------ Exercise material ------

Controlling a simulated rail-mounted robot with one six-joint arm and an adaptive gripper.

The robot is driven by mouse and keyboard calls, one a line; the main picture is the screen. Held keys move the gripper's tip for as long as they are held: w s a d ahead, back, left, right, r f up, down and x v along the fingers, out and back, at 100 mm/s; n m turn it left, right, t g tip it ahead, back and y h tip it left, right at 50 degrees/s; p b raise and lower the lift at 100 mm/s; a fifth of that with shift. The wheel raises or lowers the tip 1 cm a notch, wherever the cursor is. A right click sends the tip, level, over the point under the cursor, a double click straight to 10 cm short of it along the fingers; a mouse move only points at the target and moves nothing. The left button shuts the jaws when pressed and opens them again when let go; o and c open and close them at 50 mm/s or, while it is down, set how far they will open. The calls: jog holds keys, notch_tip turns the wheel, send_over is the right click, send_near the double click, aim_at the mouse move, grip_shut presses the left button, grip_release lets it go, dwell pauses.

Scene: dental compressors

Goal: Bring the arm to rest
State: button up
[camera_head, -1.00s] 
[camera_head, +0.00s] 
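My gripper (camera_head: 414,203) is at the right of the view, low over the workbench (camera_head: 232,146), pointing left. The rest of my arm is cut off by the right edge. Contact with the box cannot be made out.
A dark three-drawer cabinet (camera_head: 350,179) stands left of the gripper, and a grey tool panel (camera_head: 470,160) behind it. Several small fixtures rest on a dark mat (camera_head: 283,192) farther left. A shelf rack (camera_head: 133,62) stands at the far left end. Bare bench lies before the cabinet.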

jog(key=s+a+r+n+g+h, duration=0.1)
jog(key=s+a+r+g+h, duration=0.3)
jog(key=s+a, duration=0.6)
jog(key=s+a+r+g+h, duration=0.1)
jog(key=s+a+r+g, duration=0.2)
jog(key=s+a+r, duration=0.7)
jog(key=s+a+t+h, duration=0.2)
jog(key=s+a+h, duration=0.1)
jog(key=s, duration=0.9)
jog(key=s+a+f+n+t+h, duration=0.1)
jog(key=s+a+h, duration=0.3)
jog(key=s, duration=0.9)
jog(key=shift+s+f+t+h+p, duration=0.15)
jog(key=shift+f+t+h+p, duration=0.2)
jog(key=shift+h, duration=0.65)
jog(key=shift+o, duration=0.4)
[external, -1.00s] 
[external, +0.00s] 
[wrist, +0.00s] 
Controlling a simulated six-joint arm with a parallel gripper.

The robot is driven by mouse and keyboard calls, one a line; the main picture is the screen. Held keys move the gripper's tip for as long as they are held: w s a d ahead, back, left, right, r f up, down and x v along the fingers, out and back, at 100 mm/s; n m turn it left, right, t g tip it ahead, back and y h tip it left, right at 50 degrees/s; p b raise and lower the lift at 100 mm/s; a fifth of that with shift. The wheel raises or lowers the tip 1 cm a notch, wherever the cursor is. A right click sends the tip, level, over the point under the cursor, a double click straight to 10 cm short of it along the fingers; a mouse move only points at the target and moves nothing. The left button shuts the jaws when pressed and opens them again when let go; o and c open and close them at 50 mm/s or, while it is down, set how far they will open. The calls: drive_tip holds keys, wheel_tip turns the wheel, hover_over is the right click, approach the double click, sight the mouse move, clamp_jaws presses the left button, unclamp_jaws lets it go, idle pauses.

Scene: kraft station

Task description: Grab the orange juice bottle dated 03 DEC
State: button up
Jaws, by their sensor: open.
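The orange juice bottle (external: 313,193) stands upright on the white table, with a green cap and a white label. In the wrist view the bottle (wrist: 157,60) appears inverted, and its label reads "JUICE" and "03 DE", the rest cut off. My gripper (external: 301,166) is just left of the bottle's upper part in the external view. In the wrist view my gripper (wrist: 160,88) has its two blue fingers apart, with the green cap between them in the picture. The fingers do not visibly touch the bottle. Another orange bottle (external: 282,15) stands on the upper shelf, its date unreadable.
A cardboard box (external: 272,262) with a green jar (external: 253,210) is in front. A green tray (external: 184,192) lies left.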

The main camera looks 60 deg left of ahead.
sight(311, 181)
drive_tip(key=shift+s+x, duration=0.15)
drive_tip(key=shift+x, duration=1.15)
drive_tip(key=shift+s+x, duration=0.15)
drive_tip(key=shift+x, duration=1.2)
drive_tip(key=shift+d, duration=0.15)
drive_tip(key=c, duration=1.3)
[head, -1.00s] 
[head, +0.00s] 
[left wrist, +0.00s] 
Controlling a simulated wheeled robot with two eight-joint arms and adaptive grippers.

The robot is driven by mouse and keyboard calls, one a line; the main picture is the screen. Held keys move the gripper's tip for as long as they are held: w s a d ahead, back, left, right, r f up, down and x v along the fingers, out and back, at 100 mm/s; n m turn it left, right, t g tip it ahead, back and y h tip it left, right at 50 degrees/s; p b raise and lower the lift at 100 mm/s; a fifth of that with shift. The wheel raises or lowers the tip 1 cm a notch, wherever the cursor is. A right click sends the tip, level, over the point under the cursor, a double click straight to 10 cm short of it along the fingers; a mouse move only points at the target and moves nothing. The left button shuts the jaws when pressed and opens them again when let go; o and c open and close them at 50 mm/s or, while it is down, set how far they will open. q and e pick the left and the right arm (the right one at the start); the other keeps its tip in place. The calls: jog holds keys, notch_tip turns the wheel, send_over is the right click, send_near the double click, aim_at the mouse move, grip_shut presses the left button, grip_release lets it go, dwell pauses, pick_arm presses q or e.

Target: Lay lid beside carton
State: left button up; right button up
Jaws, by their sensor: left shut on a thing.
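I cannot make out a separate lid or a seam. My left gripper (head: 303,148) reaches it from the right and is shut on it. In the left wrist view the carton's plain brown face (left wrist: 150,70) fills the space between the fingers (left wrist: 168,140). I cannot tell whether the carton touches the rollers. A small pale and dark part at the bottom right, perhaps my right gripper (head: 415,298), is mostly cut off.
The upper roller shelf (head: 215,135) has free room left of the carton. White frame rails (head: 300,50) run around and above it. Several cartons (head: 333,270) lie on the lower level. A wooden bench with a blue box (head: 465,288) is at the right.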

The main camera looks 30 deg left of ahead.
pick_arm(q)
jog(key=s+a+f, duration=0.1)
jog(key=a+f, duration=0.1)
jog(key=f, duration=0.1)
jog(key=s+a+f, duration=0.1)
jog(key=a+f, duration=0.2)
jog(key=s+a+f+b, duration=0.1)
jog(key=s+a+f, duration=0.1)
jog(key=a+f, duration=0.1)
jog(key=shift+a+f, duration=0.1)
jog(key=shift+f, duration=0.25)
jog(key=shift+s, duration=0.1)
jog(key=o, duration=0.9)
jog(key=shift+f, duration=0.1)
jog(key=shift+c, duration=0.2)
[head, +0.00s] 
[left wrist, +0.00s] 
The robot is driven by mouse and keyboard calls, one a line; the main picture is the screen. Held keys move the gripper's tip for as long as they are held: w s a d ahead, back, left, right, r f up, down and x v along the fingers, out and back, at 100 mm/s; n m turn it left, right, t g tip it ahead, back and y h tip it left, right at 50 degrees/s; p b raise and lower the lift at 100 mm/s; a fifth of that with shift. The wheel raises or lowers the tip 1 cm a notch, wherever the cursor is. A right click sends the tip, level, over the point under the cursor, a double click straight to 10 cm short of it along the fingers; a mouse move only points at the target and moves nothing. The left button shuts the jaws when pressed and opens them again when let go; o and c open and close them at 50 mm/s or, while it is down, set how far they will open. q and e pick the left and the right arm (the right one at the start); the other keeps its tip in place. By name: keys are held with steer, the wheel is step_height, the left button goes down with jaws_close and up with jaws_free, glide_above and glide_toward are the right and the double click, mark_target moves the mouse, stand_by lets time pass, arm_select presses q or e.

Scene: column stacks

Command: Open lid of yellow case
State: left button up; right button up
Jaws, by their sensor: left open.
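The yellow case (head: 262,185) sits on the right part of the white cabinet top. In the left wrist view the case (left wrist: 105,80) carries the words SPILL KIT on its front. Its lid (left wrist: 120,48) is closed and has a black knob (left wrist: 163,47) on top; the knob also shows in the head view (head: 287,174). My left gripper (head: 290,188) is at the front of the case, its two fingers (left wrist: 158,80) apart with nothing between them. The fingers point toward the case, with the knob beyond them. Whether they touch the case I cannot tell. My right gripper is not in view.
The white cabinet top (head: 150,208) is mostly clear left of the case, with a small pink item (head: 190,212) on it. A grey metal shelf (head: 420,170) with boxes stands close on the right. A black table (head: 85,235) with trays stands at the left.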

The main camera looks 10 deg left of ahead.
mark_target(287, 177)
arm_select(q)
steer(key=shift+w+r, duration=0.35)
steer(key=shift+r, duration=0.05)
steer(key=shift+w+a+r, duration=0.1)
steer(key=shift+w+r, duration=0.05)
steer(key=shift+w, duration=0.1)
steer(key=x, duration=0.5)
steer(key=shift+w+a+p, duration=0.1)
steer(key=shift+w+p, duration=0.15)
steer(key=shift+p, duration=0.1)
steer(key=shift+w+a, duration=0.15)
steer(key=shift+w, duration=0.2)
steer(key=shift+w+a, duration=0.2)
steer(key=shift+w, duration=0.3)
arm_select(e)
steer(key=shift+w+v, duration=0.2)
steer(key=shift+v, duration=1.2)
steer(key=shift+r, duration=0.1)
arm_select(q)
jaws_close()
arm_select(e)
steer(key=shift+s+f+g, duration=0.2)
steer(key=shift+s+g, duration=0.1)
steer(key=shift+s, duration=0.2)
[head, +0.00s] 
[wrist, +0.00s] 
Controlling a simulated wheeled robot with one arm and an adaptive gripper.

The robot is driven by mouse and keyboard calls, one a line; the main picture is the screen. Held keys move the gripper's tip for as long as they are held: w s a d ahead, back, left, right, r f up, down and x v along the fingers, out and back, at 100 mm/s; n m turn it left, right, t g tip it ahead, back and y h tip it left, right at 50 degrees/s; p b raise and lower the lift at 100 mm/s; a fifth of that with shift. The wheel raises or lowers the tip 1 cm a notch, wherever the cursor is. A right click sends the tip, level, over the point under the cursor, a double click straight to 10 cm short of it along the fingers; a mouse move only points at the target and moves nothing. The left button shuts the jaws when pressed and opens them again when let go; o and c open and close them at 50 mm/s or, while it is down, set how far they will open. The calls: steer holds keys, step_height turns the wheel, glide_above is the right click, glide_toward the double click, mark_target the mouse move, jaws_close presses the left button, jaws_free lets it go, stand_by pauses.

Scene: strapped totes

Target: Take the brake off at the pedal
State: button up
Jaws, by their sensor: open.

------

Objective ::
Return each line among the entries that holds the word "simulated".

Result of the exercise ::
Controlling a simulated rail-mounted robot with one six-joint arm and an adaptive gripper.
Controlling a simulated six-joint arm with a parallel gripper.
Controlling a simulated wheeled robot with two eight-joint arms and adaptive grippers.
Controlling a simulated wheeled robot with one arm and an adaptive gripper.

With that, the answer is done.